As casas maiores jogam baixo para atrair as vítimas. Quem já jogou, mesmo que há anos, passa a ser bombardeado por telefonemas ou torpedos. São convites para visitar o local, tomar um café colonial, comer churrasco. O apostador que cede depara com os caça-níqueis e sucumbe. Para se proteger, o morador do bairro São José trocou o número do celular.
– É um cartel. Se você forneceu seu telefone para um, todos terão seu número. Para mim, ligam cinco, seis vezes por semana, de Porto Alegre, Esteio, Novo Hamburgo, Canoas. Avisam que uma casa abriu, oferecem jantar. Torpedos chegam todos os dias – conta uma empresária em recuperação.
Os barões da jogatina prosperam em meio à impotência das autoridades. Em três anos e meio, de 2007 a meados do ano passado, a Brigada Militar e a Polícia Civil da Região Metropolitana recolheram 42 mil caça-níqueis. Isso significa uma média diária de 32 máquinas fora de circulação. Com frequência, na semana seguinte o estabelecimento já está reaberto. O jogo de azar é apenas uma contravenção. Apanhado, o infrator não vai preso.
– Há casos de pessoas com 20 termos circunstanciados. A pena baixa estimula. Os lucros são altos, fáceis e rápidos. Nossa estratégia é descapitalizá-los com apreensão de dinheiro e equipamentos e pela aplicação de multas mais altas, que podem chegar a R$ 30 mil, mas há casas que movimentam mais do que isso em um dia – diz José Francisco Seabra Mendes Júnior, coordenador da Força-Tarefa de Combate aos Jogos Ilícitos do Ministério Público Estadual.
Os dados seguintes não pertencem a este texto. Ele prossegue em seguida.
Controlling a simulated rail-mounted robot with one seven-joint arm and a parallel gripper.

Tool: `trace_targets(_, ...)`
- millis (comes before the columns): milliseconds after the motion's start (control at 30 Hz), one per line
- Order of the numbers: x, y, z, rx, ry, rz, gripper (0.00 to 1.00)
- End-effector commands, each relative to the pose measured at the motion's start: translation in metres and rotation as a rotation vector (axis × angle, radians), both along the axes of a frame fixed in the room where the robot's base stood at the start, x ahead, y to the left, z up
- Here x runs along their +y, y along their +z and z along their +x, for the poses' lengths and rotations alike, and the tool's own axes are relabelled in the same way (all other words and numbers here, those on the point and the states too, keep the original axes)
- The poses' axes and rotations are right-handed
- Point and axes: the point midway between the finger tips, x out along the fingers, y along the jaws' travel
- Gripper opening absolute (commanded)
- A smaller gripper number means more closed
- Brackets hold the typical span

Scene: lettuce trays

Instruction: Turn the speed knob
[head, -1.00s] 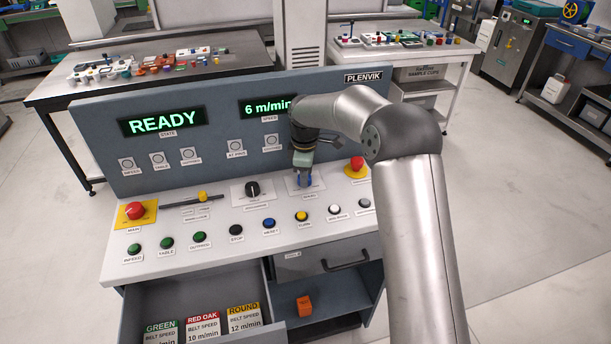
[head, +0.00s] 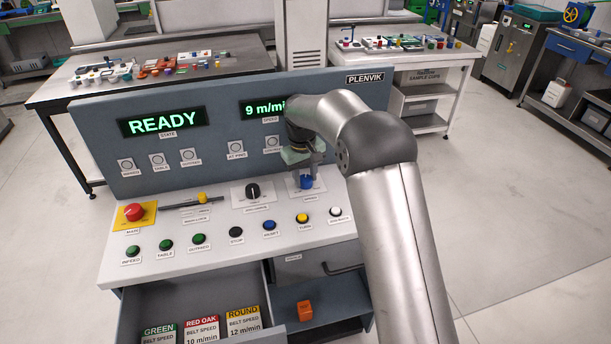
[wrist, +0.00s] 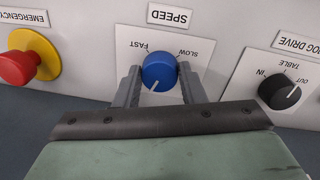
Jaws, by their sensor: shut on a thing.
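The blue speed knob (head: 306,182) stands on the sloping console top under my arm. In the wrist view the knob (wrist: 159,72) sits on a white plate marked FAST and SLOW, with a SPEED label (wrist: 170,15). Its white pointer line is turned toward the lower left in that view. My gripper (wrist: 158,85) has one finger on each side of the knob and is shut on it. In the head view my gripper (head: 305,168) comes down on the knob from above. The speed display (head: 263,108) reads 9 m/min, its right end partly hidden by my arm.
The black jog drive knob (wrist: 279,92) and the red emergency button (wrist: 18,66) flank the speed knob. A row of push buttons, including blue reset (head: 269,225), lies in front. An open drawer (head: 200,300) holds belt speed cards for green, red oak and round.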

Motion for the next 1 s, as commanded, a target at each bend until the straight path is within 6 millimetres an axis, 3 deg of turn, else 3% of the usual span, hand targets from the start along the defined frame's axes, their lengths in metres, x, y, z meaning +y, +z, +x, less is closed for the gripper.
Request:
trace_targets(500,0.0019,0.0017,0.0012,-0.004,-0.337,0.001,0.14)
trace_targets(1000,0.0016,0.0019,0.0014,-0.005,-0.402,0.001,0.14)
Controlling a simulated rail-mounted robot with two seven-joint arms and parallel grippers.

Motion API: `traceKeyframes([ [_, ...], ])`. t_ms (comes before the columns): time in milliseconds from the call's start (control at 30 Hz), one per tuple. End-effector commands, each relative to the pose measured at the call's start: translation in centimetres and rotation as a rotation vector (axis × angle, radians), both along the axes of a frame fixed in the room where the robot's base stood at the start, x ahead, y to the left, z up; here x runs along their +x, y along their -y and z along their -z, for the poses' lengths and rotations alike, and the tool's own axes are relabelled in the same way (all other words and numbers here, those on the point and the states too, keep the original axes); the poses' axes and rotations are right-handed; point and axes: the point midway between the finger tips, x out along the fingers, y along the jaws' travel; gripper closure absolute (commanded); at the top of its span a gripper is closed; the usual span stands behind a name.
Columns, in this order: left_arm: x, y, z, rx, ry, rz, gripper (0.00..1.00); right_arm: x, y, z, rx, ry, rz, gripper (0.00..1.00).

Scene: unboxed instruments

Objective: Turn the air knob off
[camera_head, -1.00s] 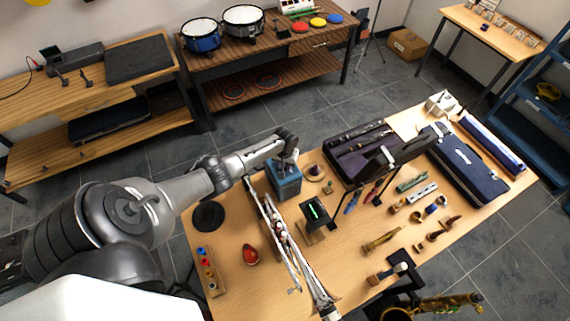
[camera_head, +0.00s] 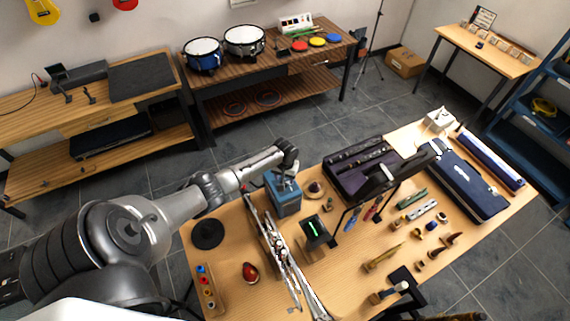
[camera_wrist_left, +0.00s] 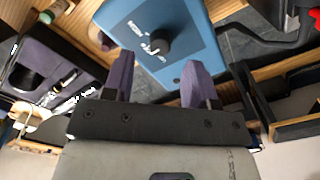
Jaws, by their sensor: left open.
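The air knob (camera_wrist_left: 157,43) is a small dark round knob on the face of a blue box (camera_wrist_left: 186,22) in the left wrist view. Lettering runs beside the knob. In the head view the blue box (camera_head: 284,199) stands on the wooden table, near its far left edge. My left gripper (camera_wrist_left: 158,78) is open, with its two purple fingers pointing at the box face. The knob lies between the finger directions, a little beyond the tips, and nothing is between the fingers. In the head view the left wrist covers the top of the box. My right gripper cannot be made out.
On the table (camera_head: 225,280), long silver instrument parts (camera_head: 277,250) lie right in front of the box. A dark open case (camera_head: 362,165) is to its right, and a small device with a green display (camera_head: 314,231) stands nearby. A black disc (camera_head: 207,234) lies left.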

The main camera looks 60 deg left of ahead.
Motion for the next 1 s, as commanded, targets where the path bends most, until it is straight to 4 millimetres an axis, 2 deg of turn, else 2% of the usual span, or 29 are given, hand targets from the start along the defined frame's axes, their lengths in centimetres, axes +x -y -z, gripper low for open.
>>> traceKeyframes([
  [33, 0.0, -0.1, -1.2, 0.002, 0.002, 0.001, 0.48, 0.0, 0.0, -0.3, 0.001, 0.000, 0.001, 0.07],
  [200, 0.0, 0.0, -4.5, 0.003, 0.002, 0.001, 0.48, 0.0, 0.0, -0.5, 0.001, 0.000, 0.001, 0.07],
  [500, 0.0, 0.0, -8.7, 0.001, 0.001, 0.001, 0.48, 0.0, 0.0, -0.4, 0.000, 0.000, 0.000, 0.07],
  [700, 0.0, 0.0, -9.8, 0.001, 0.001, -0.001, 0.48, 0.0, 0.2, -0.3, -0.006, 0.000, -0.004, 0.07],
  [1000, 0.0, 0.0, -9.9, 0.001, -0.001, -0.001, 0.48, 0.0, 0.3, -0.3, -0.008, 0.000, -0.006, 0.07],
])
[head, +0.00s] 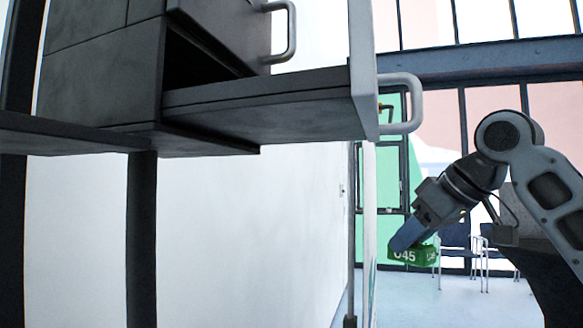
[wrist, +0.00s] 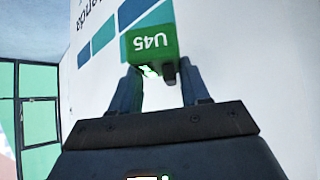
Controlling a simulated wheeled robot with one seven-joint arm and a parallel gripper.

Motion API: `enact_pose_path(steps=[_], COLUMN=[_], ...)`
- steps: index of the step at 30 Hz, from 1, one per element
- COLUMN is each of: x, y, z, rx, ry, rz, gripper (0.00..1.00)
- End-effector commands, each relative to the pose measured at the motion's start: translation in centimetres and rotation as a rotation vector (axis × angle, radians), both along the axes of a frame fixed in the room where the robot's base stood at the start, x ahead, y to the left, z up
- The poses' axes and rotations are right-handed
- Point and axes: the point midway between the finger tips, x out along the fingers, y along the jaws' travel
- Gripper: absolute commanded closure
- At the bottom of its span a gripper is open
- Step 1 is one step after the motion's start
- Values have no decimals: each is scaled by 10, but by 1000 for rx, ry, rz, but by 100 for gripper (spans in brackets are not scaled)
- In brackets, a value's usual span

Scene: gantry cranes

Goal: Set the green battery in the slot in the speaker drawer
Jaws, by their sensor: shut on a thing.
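The green battery (head: 414,254) is marked "U45". My gripper (head: 408,240) is shut on it and holds it in the air at the lower right of the head view, below and to the right of the drawer. In the wrist view the battery (wrist: 150,43) sits between the fingertips of my gripper (wrist: 160,76). The dark grey drawer (head: 262,106) is pulled out of its cabinet at the upper part of the head view, seen from below, with a pale front and handle. Its inside and the slot are hidden. I cannot tell whether it is the speaker drawer.
The dark cabinet (head: 98,88) stands at the upper left on a dark post (head: 141,240). The drawer's handle (head: 407,103) juts right, above my gripper. A white wall with blue and green printed panels (wrist: 97,39) lies behind the battery. Chairs (head: 456,243) stand far back.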

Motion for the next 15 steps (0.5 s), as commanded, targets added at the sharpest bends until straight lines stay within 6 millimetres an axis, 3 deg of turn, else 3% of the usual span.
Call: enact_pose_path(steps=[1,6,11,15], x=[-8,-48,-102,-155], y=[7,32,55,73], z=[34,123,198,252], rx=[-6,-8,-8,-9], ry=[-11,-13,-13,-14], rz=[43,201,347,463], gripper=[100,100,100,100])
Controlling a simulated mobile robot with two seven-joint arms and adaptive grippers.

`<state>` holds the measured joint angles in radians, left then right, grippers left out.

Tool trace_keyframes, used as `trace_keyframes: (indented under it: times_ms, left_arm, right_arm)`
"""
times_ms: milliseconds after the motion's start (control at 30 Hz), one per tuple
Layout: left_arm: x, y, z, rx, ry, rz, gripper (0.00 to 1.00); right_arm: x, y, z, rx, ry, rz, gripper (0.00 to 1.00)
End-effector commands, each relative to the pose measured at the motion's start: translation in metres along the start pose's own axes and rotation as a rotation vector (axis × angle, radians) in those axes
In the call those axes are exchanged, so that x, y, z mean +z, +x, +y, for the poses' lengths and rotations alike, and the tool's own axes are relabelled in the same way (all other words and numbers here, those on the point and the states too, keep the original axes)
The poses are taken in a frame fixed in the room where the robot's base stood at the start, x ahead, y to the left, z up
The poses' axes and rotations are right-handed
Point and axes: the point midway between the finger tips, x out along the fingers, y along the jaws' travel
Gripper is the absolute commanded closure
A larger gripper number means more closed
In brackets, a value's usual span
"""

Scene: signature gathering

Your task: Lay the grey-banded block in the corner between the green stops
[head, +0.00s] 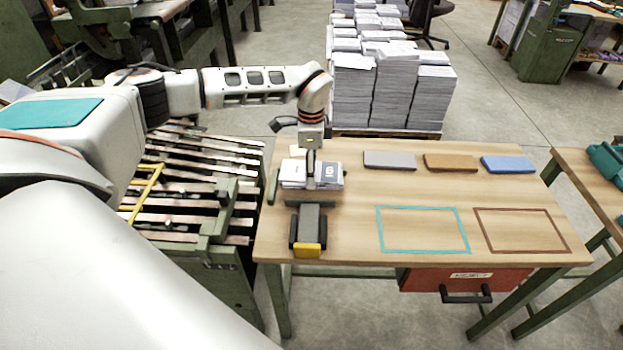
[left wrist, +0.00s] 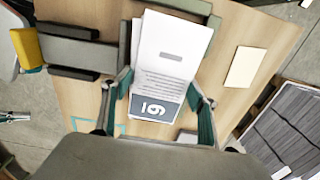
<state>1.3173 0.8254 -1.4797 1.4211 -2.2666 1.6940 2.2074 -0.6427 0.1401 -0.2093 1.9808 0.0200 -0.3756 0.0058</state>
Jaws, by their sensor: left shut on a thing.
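The grey-banded block (left wrist: 172,58) is white, with a dark grey band and a number at one end. It also shows in the head view (head: 296,174), lying roughly flat at the table's left part. My left gripper (head: 311,180) is shut on it from above, one finger on each long side in the left wrist view (left wrist: 160,97). A green stop (head: 272,187) stands just left of the block. A second, darker stop (head: 311,204) lies along its front side. Whether the block touches the stops or rests on something is hidden.
A dark device with a yellow end (head: 308,250) sits in front of the stops. A cream pad (left wrist: 243,67) lies behind the block. Grey (head: 390,160), brown (head: 450,162) and blue (head: 508,164) slabs line the back. Teal (head: 423,249) and brown (head: 523,250) outlines are empty.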

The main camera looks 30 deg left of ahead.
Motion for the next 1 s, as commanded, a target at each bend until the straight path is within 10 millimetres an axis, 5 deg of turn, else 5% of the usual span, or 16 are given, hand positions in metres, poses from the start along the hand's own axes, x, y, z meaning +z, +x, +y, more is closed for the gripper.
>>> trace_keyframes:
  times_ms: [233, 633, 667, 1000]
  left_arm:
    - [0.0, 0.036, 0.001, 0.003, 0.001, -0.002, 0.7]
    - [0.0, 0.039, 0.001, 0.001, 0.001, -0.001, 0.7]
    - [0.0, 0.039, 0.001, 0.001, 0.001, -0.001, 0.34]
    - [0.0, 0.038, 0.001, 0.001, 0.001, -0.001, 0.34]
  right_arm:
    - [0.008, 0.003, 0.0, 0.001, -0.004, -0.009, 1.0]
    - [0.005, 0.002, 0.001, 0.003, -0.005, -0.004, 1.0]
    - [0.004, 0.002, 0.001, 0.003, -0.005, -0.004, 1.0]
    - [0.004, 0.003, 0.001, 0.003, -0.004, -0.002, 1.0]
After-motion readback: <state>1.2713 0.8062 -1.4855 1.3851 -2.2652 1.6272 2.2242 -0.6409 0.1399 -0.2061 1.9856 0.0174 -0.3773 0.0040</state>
Essa política de descapitalização do contraventor soma pelo menos R$ 3,8 milhões apreendidos desde 2004, sem contar equipamentos. A resposta do setor foi desenvolver estratagemas para minimizar as perdas. Em lugar de concentrar cem ou mais caça-níqueis em um mesmo lugar, espalham-nos por cinco ou 10 endereços. Quando uma operação policial ocorre, o prejuízo se dilui. Outra reação foi miniaturizar o investimento. Hoje, os locais de aposta nada têm do glamour de um cassino. Costumam ser ambientes simples, camuflados com criatividade.
Em 2010, em uma operação do MP e da polícia, agentes entraram em uma loja de roupas da Avenida Assis Brasil, na Capital, e acharam, atrás de uma porta disfarçada, um centro de jogatina com 50 caça-níqueis. A polícia já fez flagras idênticos em floricultura, posto de combustível, estacionamento, residência e boate.
O gasto com as máquinas também se tornou irrisório para os vampiros do jogo. Em lugar dos equipamentos sofisticados de anos atrás, contrabandeados de Las Vegas (EUA), são usadas hoje caça-níqueis rudimentares, feitos em fundo de quintal, por menos de R$ 1 mil.